What the task requires => Locate the line bearing "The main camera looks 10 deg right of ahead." in the material below, then reproduce it and each following line up to and including the line bearing "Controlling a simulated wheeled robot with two".

[Entries taken from a collection]
******************************

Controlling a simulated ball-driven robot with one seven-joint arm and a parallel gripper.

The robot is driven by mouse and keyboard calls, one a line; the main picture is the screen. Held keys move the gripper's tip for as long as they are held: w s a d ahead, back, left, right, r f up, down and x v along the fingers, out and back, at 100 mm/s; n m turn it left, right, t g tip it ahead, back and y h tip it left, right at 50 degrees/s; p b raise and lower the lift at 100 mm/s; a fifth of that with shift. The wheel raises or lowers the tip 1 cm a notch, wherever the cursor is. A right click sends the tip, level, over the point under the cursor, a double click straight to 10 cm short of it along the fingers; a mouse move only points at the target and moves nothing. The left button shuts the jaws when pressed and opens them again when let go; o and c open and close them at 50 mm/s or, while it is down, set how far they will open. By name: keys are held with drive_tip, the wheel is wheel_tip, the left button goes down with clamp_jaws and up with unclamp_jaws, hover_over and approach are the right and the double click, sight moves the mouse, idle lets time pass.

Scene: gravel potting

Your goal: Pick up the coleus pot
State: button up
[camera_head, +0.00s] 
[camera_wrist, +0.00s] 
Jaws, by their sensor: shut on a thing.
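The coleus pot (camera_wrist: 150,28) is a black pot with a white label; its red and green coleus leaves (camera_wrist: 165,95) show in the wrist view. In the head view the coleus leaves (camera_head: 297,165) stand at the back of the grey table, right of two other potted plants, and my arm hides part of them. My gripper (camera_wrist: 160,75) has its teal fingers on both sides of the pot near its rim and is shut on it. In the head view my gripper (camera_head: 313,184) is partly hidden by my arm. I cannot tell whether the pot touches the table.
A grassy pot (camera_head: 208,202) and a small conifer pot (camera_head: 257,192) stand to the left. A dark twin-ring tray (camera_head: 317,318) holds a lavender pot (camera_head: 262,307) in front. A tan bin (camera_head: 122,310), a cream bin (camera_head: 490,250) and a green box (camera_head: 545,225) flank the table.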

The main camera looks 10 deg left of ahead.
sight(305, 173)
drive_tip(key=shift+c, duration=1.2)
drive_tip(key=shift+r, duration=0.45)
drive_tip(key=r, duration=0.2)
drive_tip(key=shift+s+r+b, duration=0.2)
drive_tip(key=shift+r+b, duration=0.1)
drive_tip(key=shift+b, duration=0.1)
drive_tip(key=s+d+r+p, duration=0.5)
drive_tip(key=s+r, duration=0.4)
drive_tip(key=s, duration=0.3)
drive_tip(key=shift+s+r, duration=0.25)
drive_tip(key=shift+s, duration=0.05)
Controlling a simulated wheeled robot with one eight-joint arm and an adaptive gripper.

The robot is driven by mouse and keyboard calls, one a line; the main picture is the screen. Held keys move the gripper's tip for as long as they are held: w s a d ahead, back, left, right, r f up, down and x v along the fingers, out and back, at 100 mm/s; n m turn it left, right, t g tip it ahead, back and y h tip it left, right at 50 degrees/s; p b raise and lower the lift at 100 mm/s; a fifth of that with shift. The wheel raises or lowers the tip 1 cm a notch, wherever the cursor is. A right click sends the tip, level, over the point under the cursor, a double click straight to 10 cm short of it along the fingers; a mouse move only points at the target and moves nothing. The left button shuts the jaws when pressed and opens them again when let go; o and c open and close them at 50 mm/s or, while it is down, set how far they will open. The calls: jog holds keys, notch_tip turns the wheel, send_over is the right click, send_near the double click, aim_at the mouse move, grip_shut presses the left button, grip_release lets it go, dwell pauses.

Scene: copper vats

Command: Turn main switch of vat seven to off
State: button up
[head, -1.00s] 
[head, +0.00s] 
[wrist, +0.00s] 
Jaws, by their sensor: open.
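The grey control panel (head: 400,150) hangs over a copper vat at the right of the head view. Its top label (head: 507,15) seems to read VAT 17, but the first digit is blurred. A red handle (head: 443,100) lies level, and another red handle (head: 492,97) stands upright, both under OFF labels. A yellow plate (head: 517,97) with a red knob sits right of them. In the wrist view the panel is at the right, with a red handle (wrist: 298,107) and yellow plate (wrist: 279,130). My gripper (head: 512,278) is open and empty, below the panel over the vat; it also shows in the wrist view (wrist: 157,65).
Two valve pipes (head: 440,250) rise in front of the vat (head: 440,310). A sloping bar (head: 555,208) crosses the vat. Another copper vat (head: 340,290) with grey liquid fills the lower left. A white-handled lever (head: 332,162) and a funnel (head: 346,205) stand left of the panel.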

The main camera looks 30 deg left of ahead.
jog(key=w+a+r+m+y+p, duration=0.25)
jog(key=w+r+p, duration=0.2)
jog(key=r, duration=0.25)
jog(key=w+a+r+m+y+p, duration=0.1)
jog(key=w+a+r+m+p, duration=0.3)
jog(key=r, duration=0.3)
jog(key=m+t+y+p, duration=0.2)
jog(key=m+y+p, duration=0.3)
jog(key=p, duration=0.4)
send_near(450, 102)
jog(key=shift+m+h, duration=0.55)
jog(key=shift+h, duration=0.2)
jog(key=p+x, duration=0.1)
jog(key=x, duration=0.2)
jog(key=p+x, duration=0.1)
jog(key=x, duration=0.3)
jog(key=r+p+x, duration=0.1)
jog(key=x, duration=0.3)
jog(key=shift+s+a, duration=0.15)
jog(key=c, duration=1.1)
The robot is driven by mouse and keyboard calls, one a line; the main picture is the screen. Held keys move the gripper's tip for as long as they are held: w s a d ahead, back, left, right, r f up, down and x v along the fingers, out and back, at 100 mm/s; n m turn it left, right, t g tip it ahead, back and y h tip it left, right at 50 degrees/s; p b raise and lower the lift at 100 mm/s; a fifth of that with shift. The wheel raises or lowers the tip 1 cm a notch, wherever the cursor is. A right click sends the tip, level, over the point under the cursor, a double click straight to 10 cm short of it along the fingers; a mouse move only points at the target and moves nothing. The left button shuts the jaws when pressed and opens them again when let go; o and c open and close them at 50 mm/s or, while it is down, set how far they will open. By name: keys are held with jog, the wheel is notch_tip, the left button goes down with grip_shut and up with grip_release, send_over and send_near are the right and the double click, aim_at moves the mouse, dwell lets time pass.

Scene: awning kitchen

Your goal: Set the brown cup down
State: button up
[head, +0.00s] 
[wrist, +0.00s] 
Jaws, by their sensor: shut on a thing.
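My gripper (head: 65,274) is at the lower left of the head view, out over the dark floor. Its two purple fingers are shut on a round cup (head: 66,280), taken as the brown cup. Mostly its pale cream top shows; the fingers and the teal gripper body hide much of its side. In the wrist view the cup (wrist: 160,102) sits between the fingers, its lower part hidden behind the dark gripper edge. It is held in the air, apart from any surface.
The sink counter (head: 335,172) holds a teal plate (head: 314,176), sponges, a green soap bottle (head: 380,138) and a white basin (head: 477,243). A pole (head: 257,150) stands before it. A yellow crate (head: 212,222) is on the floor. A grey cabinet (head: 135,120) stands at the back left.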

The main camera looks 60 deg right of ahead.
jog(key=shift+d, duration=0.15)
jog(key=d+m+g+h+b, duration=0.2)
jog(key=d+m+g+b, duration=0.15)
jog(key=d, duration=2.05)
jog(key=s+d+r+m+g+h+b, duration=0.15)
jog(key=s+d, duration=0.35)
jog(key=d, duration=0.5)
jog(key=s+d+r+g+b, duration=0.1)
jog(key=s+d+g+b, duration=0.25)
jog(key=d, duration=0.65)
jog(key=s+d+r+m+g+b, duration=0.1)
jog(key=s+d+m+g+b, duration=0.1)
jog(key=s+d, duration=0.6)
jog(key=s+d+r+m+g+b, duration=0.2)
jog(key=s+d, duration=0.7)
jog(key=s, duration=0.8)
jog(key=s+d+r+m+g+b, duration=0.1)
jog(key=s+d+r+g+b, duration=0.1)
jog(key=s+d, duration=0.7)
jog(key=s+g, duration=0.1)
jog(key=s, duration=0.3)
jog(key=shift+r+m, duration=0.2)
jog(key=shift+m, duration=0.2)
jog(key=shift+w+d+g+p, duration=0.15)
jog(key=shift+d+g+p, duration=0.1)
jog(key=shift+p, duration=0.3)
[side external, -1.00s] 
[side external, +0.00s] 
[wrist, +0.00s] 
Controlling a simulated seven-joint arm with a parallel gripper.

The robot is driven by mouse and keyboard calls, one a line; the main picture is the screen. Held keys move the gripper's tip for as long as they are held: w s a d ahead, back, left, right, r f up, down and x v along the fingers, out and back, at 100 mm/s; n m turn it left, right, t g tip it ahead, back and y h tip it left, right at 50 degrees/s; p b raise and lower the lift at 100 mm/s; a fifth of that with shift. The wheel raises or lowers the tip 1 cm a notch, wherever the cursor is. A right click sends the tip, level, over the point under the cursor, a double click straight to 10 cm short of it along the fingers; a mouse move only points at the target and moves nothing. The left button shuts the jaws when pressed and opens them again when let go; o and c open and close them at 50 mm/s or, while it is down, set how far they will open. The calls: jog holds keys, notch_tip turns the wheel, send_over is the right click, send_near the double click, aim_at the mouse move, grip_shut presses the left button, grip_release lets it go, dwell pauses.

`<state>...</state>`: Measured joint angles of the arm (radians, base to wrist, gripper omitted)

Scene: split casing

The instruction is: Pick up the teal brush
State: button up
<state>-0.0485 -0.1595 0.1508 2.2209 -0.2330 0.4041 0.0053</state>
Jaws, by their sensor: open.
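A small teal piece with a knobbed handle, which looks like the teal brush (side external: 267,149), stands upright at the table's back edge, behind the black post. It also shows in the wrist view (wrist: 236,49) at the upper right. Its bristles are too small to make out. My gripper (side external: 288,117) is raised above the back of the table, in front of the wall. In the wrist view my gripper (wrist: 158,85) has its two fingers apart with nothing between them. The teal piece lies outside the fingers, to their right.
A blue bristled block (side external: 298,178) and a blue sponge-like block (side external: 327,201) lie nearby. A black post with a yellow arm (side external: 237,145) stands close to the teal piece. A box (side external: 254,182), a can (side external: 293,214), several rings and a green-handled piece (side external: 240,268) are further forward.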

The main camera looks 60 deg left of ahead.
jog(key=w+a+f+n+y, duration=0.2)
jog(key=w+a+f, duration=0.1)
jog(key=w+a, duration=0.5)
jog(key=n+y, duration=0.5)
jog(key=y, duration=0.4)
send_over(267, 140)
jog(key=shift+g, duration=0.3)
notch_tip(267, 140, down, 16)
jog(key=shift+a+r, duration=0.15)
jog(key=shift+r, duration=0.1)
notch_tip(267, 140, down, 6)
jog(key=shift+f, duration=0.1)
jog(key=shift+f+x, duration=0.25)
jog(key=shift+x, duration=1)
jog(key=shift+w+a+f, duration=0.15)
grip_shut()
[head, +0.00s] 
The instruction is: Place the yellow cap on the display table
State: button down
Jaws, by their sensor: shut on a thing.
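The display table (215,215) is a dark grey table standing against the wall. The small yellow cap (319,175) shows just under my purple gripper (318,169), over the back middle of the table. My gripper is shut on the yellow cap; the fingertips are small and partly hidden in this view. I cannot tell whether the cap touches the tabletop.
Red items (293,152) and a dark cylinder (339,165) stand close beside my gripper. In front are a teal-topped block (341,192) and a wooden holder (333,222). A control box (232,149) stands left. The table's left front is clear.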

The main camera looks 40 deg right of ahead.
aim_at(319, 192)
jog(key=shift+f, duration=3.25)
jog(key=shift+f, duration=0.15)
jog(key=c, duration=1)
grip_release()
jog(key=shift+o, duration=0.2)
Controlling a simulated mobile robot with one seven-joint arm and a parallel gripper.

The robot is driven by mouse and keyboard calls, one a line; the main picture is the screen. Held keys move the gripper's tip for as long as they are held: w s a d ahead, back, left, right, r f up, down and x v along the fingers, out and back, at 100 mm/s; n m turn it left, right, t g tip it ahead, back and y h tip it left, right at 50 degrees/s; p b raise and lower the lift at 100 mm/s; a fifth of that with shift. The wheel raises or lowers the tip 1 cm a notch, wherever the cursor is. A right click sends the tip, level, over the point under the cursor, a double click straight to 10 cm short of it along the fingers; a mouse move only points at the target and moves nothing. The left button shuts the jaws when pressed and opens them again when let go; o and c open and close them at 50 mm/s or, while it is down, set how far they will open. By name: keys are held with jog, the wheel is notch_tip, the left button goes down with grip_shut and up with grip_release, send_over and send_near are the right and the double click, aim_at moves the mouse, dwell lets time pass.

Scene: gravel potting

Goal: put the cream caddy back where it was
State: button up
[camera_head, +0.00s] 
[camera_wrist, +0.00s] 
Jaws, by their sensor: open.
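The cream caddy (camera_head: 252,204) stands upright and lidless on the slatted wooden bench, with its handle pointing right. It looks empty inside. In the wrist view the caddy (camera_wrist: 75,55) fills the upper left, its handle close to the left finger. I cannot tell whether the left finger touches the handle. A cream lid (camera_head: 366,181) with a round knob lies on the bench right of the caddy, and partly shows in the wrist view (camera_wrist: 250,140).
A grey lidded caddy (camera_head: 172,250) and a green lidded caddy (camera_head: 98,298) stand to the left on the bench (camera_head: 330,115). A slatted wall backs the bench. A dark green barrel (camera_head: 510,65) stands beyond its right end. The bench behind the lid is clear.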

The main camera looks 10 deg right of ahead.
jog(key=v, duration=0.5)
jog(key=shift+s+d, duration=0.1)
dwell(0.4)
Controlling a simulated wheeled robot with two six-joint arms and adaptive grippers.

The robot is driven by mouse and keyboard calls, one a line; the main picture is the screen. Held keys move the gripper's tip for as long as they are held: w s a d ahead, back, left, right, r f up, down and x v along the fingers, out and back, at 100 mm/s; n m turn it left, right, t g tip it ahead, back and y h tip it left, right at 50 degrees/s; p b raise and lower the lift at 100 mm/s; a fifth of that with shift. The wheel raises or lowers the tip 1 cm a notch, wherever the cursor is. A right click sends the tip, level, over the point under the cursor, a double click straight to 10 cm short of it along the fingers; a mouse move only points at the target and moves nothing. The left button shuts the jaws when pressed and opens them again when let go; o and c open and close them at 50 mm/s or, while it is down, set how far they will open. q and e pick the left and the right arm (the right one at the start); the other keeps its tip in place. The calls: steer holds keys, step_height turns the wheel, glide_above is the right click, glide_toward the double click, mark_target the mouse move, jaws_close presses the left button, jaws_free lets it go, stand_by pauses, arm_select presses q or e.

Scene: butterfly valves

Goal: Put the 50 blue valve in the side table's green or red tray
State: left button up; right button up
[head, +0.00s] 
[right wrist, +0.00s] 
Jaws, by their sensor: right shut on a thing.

******************************

Problem solution =>
The main camera looks 10 deg right of ahead.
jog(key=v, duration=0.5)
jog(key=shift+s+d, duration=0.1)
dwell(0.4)
Controlling a simulated wheeled robot with two six-joint arms and adaptive grippers.

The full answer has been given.